Once a firm has established its pricing objectives and analyzed the factors that affect how it should price a product, the company must determine the pricing strategy (or strategies) that will help it achieve those objectives. As we have indicated, firms use different pricing strategies for their offerings. And oftentimes, the strategy depends on the stage of life cycle the offerings are in currently. Products may be in different stages of their life cycle in various international markets. Next, we’ll examine three strategies businesses often consider when a product is first introduced and then look at several different pricing approaches that companies utilize during the product life cycle. While these are most common in B2C, they can be utilized in B2B markets as well.
Introductory Pricing Strategies
When introducing a first-to-the-market product, a company has two main pricing options: price skimming of penetration pricing.
A price skimming strategy is when a company sets a high initial price for a product. The idea is to go after consumers who are willing to pay a high price (top of the market) and buy products early. This way, a company recoups its investment in the product faster.
The easy way to remember a skimming approach is to think of the turkey gravy at Thanksgiving. When the gravy is chilled, the fat rises to the top and is often “skimmed” off before serving. Price skimming is a pricing approach designed to skim that top part of the gravy, or the top of the market. Over time, the price of the product goes down as competitors enter the market and more consumers are willing to purchase the offering.
In contrast to a skimming approach, a penetration pricing strategy is one in which a low initial price is set. Often, many competitive products are already in the market. The goal is to get as much of the market as possible to try the product. Penetration pricing is used on many new food products, health and beauty supplies, and paper products sold in grocery stores and mass merchandise stores such as Walmart, Target, and Kmart.

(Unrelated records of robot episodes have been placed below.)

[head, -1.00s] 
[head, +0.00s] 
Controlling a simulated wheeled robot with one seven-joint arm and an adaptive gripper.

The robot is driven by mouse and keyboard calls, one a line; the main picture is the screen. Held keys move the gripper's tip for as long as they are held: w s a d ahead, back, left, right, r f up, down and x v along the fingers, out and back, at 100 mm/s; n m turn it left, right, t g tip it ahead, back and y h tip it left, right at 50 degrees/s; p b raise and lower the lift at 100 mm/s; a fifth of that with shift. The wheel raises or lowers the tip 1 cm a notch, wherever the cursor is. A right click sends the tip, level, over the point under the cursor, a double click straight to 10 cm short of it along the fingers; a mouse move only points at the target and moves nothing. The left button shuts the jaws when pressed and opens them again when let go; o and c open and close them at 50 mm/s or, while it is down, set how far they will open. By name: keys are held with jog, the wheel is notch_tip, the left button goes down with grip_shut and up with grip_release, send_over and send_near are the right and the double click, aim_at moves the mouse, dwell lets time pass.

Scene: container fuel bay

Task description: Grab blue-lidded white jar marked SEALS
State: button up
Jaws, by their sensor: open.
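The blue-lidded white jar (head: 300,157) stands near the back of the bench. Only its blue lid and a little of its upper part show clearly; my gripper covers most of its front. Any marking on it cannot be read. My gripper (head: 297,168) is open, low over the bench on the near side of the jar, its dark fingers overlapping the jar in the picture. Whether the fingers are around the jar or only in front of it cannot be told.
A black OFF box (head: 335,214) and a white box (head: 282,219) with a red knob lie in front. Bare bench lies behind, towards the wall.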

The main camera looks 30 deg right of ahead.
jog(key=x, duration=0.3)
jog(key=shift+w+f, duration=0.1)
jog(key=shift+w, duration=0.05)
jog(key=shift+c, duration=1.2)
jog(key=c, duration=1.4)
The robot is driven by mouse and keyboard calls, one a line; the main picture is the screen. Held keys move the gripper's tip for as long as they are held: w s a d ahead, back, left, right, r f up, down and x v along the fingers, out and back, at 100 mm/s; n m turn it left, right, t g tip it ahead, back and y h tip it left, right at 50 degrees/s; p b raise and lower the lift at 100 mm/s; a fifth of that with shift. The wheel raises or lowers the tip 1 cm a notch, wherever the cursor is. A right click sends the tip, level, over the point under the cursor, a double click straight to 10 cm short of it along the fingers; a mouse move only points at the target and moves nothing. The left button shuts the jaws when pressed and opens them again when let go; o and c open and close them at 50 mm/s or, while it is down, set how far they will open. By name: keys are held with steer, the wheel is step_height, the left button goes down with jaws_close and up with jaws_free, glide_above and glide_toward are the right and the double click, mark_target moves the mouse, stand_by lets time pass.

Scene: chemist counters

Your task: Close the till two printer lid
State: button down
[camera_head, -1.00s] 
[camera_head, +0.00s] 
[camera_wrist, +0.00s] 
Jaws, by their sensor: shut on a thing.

Another approach companies use when they introduce a new product is everyday low prices. That is, the price initially set is the price the seller expects to charge throughout the product’s existence. Companies like Walmart and Lowe’s use everyday low pricing. Lowe’s emphasizes their everyday low pricing strategy with the letters in their name plus the letter “t” (Lowest).
Many pricing approaches have a psychological appeal. Odd-even pricing occurs when a company prices a product a few cents or a few dollars below the next dollar amount. For example, instead of being priced $10.00, a product will be priced at $9.99. Likewise, a $20,000 automobile might be priced at $19,998, although the product will cost more once taxes and other fees are added. See Figure 8.5b for an example of odd-even pricing.
Prestige pricing occurs when a higher price is utilized to give an offering a high-quality image. Some stores have a quality image, and people perceive that perhaps the products from those stores are of higher quality. Many times, two different stores carry the same product, but one store prices it higher because of the store’s perceived higher image. Neckties are often priced using a strategy known as price lining, or price levels. In other words, there may be only a few price levels ($25, $50, and $75) for the ties, but a large assortment of them at each level. Movies and music often use price lining. You may see a lot of movies, recordings, and ebooks for $15.99, $9.99, and perhaps $4.99, but you won’t see a lot of different price levels.
Leader pricing involves pricing one or more items low to get people into a store. The products with low prices are often on the front page of store ads and “lead” the promotion. For example, prior to Thanksgiving, grocery stores advertise turkeys and cranberry sauce at very low prices. The goal is to get shoppers to buy many more items in addition to the low-priced items. Leader or low prices are legal; however, as you learned earlier, loss leaders, or items priced below cost in an effort put competitors out of business, are illegal in many states. If the intent of pricing the product below cost is to drive store traffic, it is usually legal.
Price bundling occurs when different offerings are sold together at a price that’s typically lower than the total price a customer would pay by buying each offering separately. Combo meals and value meals sold at restaurants are an example. Companies such as McDonald’s have promoted value meals for a long time in many different markets. Other products such as shampoo and conditioner are sometimes bundled together. Automobile companies bundle product options. The idea behind bundling is to increase an organization’s revenues.
Captive pricing is a strategy firms use when consumers must buy a given product because they are at a certain event or location or they need a particular product because no substitutes will work. Concessions at a sporting event or a movie provide examples of how captive pricing is used. Maybe you didn’t pay much to attend the game, but the snacks and drinks were extremely expensive. Similarly, if you buy a razor and must purchase specific razor blades for it, you have experienced captive pricing. The blades are often more expensive than the razor because customers do not have the option of choosing blades from another manufacturer.